Regional Representation on the Supreme Court: Did Harper snub Newfoundland?

While the choice of Justice Thomas Cromwell to succeed retired Justice Michel Bastarache on the Supreme Court of Canada (“SCC”) has been universally hailed, Stephen Harper’s abandonment of the vetting process has been the subject of intense scrutiny. On Monday TheCourt.ca contributor Rebecca Ross examined Harper’s decision to bypass the ad hoc parliamentary selection committee and argued that the Prime Minister has risked politicizing the selection process. The criticism continued this weekend as various news outlets quoted harsh words from Newfoundland’s Justice Minister Jerome Kennedy, who expressed his chagrin that Harper overlooked his province once again in choosing someone to fill vacancy on the SCC. Newfoundland remains the only province that has never produced a SCC justice.

Kennedy characterized the Prime Minister’s decision to abandon the selection committee process as “an example of Harper flexing his political muscle and saying to the people of Newfoundland and Labrador that this is what happens to you because of your premier,” making reference to the frosty relations between Harper and Newfoundland Premier Danny Williams. The Globe and Mail also quoted Kennedy as saying, “Stephen Harper continues to treat [Newfoundland] with disdain and disrespect… the constitutional convention is such that this was our turn. But he, in effect, is saying that we don’t have qualified candidates.”

However, for Kennedy to say that it was Newfoundland’s “turn” to provide a SCC justice by way of constitutional convention is misleading.
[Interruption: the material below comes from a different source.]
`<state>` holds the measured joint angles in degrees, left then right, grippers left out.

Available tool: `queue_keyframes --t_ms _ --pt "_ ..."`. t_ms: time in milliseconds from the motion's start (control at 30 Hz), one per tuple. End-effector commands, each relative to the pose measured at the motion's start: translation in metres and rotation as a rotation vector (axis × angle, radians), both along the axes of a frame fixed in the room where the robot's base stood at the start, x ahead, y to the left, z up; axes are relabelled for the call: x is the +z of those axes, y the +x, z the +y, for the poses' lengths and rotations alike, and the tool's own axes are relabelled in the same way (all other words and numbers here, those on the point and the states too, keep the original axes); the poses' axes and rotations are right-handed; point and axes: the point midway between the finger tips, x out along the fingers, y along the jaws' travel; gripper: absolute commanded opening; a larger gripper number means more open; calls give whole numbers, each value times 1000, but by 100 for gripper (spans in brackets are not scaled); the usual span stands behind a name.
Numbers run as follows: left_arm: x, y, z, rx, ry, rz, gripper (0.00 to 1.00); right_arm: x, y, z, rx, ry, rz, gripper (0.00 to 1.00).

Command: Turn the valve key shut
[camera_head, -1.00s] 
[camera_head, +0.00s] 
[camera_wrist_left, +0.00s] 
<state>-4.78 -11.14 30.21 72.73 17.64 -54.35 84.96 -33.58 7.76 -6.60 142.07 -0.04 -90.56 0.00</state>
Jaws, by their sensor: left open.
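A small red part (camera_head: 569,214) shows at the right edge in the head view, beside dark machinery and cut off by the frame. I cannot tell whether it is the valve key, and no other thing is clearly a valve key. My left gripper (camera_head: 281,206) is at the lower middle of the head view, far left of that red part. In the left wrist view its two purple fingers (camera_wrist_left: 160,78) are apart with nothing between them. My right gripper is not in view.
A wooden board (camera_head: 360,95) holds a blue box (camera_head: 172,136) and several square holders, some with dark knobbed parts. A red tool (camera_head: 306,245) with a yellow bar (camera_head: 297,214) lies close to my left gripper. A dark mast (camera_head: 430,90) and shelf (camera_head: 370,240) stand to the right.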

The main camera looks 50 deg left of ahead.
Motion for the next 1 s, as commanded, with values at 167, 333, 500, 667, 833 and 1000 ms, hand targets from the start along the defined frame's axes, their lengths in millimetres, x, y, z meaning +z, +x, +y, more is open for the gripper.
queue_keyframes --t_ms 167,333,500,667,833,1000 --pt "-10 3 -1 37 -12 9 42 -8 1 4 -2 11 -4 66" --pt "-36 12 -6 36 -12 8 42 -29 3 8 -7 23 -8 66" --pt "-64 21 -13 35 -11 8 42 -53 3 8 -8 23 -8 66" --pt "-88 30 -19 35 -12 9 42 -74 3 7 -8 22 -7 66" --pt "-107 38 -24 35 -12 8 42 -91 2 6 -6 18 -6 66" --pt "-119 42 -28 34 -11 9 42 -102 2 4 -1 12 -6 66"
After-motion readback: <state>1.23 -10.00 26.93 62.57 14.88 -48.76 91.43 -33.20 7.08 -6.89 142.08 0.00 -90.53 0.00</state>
It suggests that there is a kind of rotation between the Maritime provinces, when this is not the case; otherwise, a SCC vacancy would have been filled by a Newfoundlander years ago. The tradition on the SCC has been to have one justice from the Maritime provinces, but three of the last four incumbents have been from New Brunswick, demonstrating that there has never been a practice of provinces taking turns to fill the seat.

More importantly, regional representation on the SCC is not a constitutional convention per se, but rather a loose tradition springing from historical habit. The only required regional representation, as provided by the Supreme Court Act, RSC 1985, c S-26, is to have three of the nine judges appointed from Quebec, the justification of which is to ensure that the Court has justices well-versed in that province’s civil law system. Apart from Quebec, only political common sense and adherence to past practices have perpetuated the pattern of there being three justices from Ontario, two from the Western provinces and one from the Maritimes. Evidence that this distribution is not a rule, but is instead up to the discretion of the executive, came in 1978 when British Colombia’s Justice McIntyre was selected to replace Justice Spence from Ontario, thereby disrupting the usual regional makeup of the Court.

It is unfortunate that Harper chose to snub the parliamentary advisory panel, especially given his criticism of previous governments for not having a more transparent selection process. But the choice of a SCC justice has always been within his office’s purview by powers granted by the Constitution, and he was never under an obligation to choose a nominee from Newfoundland or even the Maritimes. Although Newfoundland doubtlessly has many worthy candidates to fill the vacancy (some of whom were named by Philip Girard in a TheCourt.ca post last April) and Harper effectively denied them the chance to be vetted by the advisory panel, Kennedy’s vocal and virulent objections to what has happened is puzzling.

He implies that Harper bypassed vetting any judges from Newfoundland as a way of punishing the people of Newfoundland and Labrador for their popular support of Danny Williams. However, Newfoundlanders has nothing to gain from having one of their own chosen to sit on the SCC, other than provincial pride. While a judge drawn from a certain province does, as Peter Hogg writes, bring to the Court “an understanding of [that] region’s distinctive legal, social and economic character,” having greater regional representation on the Court has no significant effect on decision-making. A judge cannot represent the interests of her regional origins any more than she can represent her socio-economic background.

Kennedy is understandably miffed that the esteemed judges of Newfoundland were not given formal consideration, but his vitriol is overstated. Harper may have a myriad of reasons (political or otherwise) for choosing Cromwell so hastily and without the help of a non-partisan advisory panel, but I am skeptical as to whether spiting the people of Newfoundland and Labrador was one of them.